J’en viens à la compensation.

La compréhension et la légitimité de cette taxation supposent de nombreuses conditions. D’abord, il faut une vraie simplicité et une vraie lisibilité. Ensuite, on ne doit pas confondre les objectifs : le fait que la puissance publique se serve de l’outil juridique appelé fiscalité pour provoquer des changements de comportement est suffisamment nouveau et imprévu pour qu’on ne le mélange pas avec l’usage habituel de l’impôt, qui est d’alimenter les caisses de l’État. L’engagement a été pris fermement, et c’est une condition politique d’acceptabilité : rien, dans le produit de la taxe, ne doit venir enrichir l’État. Dans ce nouvel usage de la fiscalité par lequel la société cherche à se transformer elle-même, les montants doivent être affectés à la compensation de la perte de pouvoir d’achat qui en résulte. Que le Gouvernement s’interdise d’utiliser une petite partie des revenus pour financer des investissements, cela le regarde, mais c’est peut-être un peu excessif.

Il faut, à ce stade du raisonnement, distinguer deux entités et deux comptabilités différentes : les ménages et les entreprises. En ce qui concerne les ménages, il est clair que la taxe pèsera lourdement sur les classes dites populaires et les classes moyennes. L’objectif n’étant en aucun cas de réduire le pouvoir d’achat et de ralentir la consommation, il faut imaginer une restitution sous une forme compatible avec le maintien d’une dissuasion pour ce qui est des émissions de gaz à effet de serre. L’administration fiscale doit se montrer capable d’élaborer des compensations détaillées à la surcharge que représentent les transports pour les habitants des zones rurales ou des banlieues éloignées mal desservies par les transports en commun, ainsi que pour les personnes aux horaires de travail atypiques (travail de nuit principalement). Ce n’est pas simple, on sera de toute façon amené à forfaitiser et il y aura toujours quelques injustices à la marge.

En tout état de cause, il appartient au Parlement d’exercer son contrôle.

M. le président Christian Jacob. Merci pour cette présentation, Monsieur le Premier ministre.

M. Jean-Paul Chanteguet. Comme vous, Monsieur le Premier ministre, le groupe socialiste, radical, citoyen et divers gauche souhaitait que l’on fixe le montant de départ à 32 euros la tonne et non pas à 17 euros. Il souhaitait aussi que l’on inscrive en loi de finances la progressivité permettant d’atteindre le prix de 100 euros en 2030.

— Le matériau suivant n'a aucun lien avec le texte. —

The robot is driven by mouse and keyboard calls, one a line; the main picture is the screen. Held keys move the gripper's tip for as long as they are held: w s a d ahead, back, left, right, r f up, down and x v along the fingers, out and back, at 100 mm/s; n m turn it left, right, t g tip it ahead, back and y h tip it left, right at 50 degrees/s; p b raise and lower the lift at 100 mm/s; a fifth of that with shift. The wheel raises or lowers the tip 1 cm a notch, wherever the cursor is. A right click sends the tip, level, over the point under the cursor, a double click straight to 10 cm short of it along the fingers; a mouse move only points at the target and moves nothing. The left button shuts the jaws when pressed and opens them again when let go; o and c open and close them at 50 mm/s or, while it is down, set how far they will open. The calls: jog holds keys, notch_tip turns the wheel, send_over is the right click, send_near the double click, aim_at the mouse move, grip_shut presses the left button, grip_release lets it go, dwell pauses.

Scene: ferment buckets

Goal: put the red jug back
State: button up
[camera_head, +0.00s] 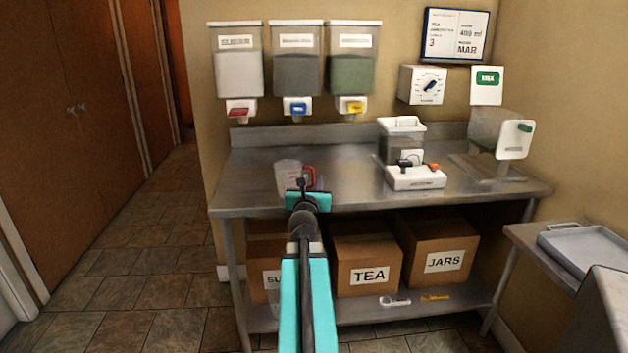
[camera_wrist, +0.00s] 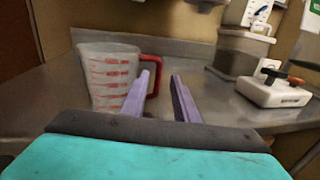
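The red jug is a clear measuring jug with red marks and a red handle. It stands upright on the steel counter in the head view (camera_head: 286,175) and at the left in the wrist view (camera_wrist: 108,78). My gripper (camera_head: 308,188) is in front of the jug's handle side, partly covering its lower part in the head view. In the wrist view my gripper (camera_wrist: 160,82) has its two purple fingers apart with nothing held between them. The left finger overlaps the red handle (camera_wrist: 152,68); I cannot tell whether they touch.
The steel counter (camera_head: 345,178) also bears a lidded clear container (camera_head: 402,142), a white box with levers (camera_head: 415,178) and a machine (camera_head: 500,140). Three wall dispensers hang above, with red (camera_head: 240,108), blue and yellow valves. Boxes sit below. The counter's left end is clear.

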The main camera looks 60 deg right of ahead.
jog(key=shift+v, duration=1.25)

Selon les indications qu’on nous a fournies, le produit de la taxe sera de 4,5 milliards d’euros – 2,6 milliards pour les ménages et 1,9 pour les entreprises – et le dispositif doit être redistributif. Il serait anormal que les familles les plus aisées bénéficient d’une réduction d’impôt à cette occasion.

De toute évidence, il n’y aura pas d’effet redistributif. Mme Chantal Jouanno, à qui j’ai posé récemment la question, a estimé qu’il y avait « d’autres outils » pour faire de la redistribution. Parlait-elle du « bouclier fiscal » ?

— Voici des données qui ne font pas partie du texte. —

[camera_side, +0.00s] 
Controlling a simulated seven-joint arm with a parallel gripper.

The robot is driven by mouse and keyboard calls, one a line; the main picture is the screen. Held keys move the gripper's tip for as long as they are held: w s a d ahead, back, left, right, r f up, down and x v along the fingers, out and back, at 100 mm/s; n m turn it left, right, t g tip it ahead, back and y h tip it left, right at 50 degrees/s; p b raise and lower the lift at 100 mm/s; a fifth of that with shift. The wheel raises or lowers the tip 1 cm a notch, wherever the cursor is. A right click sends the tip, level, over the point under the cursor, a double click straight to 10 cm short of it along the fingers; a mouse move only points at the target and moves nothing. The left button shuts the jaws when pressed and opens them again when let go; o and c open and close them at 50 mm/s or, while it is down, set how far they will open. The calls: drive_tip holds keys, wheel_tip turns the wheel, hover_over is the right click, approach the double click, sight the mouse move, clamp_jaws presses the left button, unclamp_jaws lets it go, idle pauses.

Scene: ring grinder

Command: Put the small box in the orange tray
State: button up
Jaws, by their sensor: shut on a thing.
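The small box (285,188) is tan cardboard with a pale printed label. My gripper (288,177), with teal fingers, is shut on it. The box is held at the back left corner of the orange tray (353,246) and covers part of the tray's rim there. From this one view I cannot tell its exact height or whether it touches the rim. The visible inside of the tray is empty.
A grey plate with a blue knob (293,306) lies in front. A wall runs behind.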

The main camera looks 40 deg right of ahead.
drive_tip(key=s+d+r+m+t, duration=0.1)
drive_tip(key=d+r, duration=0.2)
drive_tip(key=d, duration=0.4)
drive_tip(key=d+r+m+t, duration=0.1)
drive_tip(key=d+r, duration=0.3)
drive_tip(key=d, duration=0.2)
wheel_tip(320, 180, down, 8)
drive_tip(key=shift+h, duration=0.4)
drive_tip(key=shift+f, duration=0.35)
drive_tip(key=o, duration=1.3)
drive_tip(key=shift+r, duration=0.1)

Notre groupe avait également émis le vœu qu’une partie du produit de la taxe soit affectée à des programmes d’investissements, par exemple dans le domaine des transports collectifs, dans celui de l’efficacité énergétique ou dans celui du logement. Le signal prix est un élément fort du dispositif. Si l’on veut inciter les gens à changer de comportement, encore faut-il leur en donner la possibilité !

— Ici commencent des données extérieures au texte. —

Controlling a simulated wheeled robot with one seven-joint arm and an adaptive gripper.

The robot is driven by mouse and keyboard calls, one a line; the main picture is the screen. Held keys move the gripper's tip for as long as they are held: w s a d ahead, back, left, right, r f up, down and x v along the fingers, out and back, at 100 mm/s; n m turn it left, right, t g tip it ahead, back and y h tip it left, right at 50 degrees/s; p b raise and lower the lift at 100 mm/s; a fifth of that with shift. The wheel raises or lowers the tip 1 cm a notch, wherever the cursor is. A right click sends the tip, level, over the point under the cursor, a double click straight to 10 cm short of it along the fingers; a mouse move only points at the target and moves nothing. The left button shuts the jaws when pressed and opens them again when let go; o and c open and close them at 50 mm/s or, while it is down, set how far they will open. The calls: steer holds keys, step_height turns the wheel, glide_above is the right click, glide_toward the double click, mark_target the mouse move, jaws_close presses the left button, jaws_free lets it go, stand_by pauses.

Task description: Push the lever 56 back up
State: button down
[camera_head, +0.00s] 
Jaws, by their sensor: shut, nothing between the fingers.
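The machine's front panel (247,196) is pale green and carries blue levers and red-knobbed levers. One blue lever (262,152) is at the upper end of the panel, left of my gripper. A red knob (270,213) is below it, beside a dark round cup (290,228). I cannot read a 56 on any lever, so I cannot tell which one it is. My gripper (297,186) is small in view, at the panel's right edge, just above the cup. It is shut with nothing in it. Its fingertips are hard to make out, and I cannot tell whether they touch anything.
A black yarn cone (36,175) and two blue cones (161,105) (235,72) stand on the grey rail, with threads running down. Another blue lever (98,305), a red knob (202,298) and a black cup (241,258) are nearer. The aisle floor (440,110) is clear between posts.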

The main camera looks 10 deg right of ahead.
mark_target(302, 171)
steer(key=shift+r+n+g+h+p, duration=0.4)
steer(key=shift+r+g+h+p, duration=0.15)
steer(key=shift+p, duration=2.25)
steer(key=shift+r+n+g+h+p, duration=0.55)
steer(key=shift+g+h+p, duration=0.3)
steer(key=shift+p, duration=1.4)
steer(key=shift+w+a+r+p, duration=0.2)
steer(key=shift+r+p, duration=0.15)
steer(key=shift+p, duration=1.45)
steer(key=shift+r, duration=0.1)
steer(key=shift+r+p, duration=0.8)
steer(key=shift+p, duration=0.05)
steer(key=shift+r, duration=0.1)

En outre, quelle sera la marge de manœuvre par rapport aux variations du prix du baril de pétrole ? La conférence a-t-elle abordé le problème ? Si le baril remonte à 150 dollars, comment le Gouvernement pourra-t-il réagir ?

Le groupe SRC considère que la taxe proposée par le Gouvernement est inefficace sur le plan écologique et injuste sur le plan social. Partagez-vous ce sentiment ?

M. Serge Grouard. Nous vous remercions pour ce rapport, qui cerne les grandes problématiques touchant au sujet.

Vous expliquez que la filière bois risque d’être victime d’une distorsion de prix – elle pourrait être contrainte de payer dix fois plus cher par tonne que d’autres secteurs avec lesquels elle est en concurrence et qui émettent beaucoup plus de gaz à effet de serre –, alors qu’il est nécessaire de la développer. Cette filière doit-elle donc être exclue du champ de la contribution climat-énergie ?

À la faveur d’un « verdissement » de notre fiscalité, la contribution climat-énergie ne constitue-t-elle pas une sorte d’extension de la TIPP, la taxe intérieure sur les produits pétroliers ? Pourquoi ne pas se contenter alors de faire évoluer la TIPP ?

J’ai calculé que le coût moyen par foyer atteindra 74 euros dès l’entrée en vigueur de la contribution, en 2010, et que la redistribution variera de 46 à 61 euros, compte tenu de la surcompensation accordée aux ménages ruraux. N’est-ce pas contradictoire avec le Grenelle 2, qui préconise d’éviter l’extension des aires urbaines et le mitage de la campagne, de reconstruire les villes sur elles-mêmes ? Ce différentiel de prix ne favorisera-t-il pas la poursuite du mouvement de construction en milieu rural, qui, depuis au moins cinquante ans, n’a pas cessé dans notre pays ?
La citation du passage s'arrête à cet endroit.